Copy the listing below in full and skip every picture.

DATASET CONTENT |
● ● ● ● ● ● ●

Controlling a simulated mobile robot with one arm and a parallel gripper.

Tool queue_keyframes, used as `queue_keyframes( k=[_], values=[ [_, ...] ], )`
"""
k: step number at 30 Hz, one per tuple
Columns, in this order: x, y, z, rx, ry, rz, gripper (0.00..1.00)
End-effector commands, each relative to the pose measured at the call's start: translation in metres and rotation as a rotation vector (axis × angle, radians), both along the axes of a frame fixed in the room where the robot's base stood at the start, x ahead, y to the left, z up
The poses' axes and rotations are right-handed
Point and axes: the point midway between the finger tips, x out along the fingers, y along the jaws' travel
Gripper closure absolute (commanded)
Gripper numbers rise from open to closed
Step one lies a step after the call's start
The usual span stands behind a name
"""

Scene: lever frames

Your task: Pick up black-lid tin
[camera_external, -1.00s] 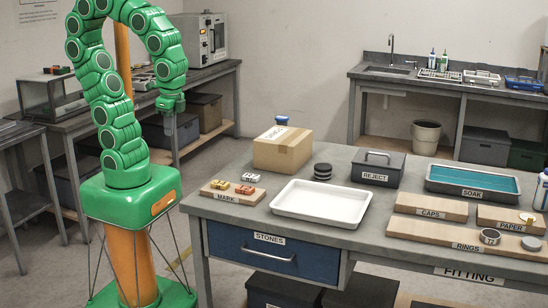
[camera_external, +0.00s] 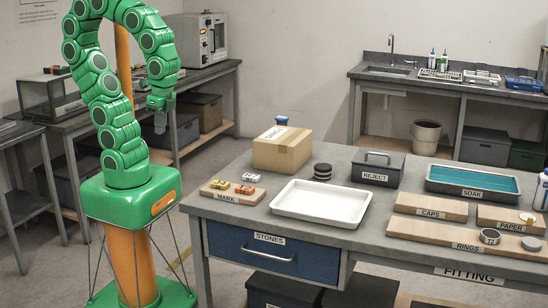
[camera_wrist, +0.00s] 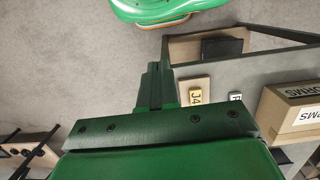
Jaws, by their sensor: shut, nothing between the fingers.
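A short round tin with a black lid and a pale band (camera_external: 322,171) stands on the grey table, between the cardboard box and the REJECT box, behind the white tray. I take it for the black-lid tin. My gripper (camera_external: 160,122) hangs from the green arm left of the table, well apart from the tin. In the wrist view its fingers (camera_wrist: 153,72) are together with nothing between them. I do not see the tin in the wrist view.
The cardboard box (camera_external: 283,149) with a blue-topped item stands left of the tin. The white tray (camera_external: 290,210), MARK board (camera_external: 228,199), REJECT box (camera_external: 378,168) and SOAK tray (camera_external: 470,193) surround it. Floor between my base and the table is free.

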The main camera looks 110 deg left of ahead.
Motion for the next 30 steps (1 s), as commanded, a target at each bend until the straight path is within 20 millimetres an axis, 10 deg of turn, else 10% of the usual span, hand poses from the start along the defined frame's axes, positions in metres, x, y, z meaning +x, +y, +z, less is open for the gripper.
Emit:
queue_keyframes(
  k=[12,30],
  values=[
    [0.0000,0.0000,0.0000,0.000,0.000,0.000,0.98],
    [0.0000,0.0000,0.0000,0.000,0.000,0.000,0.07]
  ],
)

● ● ● ● ● ● ●

EXERCISE ANSWER |
Controlling a simulated mobile robot with one arm and a parallel gripper.

Tool queue_keyframes, used as `queue_keyframes( k=[_], values=[ [_, ...] ], )`
"""
k: step number at 30 Hz, one per tuple
Columns, in this order: x, y, z, rx, ry, rz, gripper (0.00..1.00)
End-effector commands, each relative to the pose measured at the call's start: translation in metres and rotation as a rotation vector (axis × angle, radians), both along the axes of a frame fixed in the room where the robot's base stood at the start, x ahead, y to the left, z up
The poses' axes and rotations are right-handed
Point and axes: the point midway between the finger tips, x out along the fingers, y along the jaws' travel
Gripper closure absolute (commanded)
Gripper numbers rise from open to closed
Step one lies a step after the call's start
The usual span stands behind a name
"""

Scene: lever frames

Your task: Pick up black-lid tin
[camera_external, -1.00s] 
[camera_external, +0.00s] 
[camera_wrist, +0.00s] 
Jaws, by their sensor: shut, nothing between the fingers.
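A short round tin with a black lid and a pale band (camera_external: 322,171) stands on the grey table, between the cardboard box and the REJECT box, behind the white tray. I take it for the black-lid tin. My gripper (camera_external: 160,122) hangs from the green arm left of the table, well apart from the tin. In the wrist view its fingers (camera_wrist: 153,72) are together with nothing between them. I do not see the tin in the wrist view.
The cardboard box (camera_external: 283,149) with a blue-topped item stands left of the tin. The white tray (camera_external: 290,210), MARK board (camera_external: 228,199), REJECT box (camera_external: 378,168) and SOAK tray (camera_external: 470,193) surround it. Floor between my base and the table is free.

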The main camera looks 110 deg left of ahead.
Motion for the next 30 steps (1 s), as commanded, a target at each bend until the straight path is within 20 millimetres an axis, 10 deg of turn, else 10% of the usual span, hand poses from the start along the defined frame's axes, positions in metres, x, y, z meaning +x, +y, +z, less is open for the gripper.
Emit:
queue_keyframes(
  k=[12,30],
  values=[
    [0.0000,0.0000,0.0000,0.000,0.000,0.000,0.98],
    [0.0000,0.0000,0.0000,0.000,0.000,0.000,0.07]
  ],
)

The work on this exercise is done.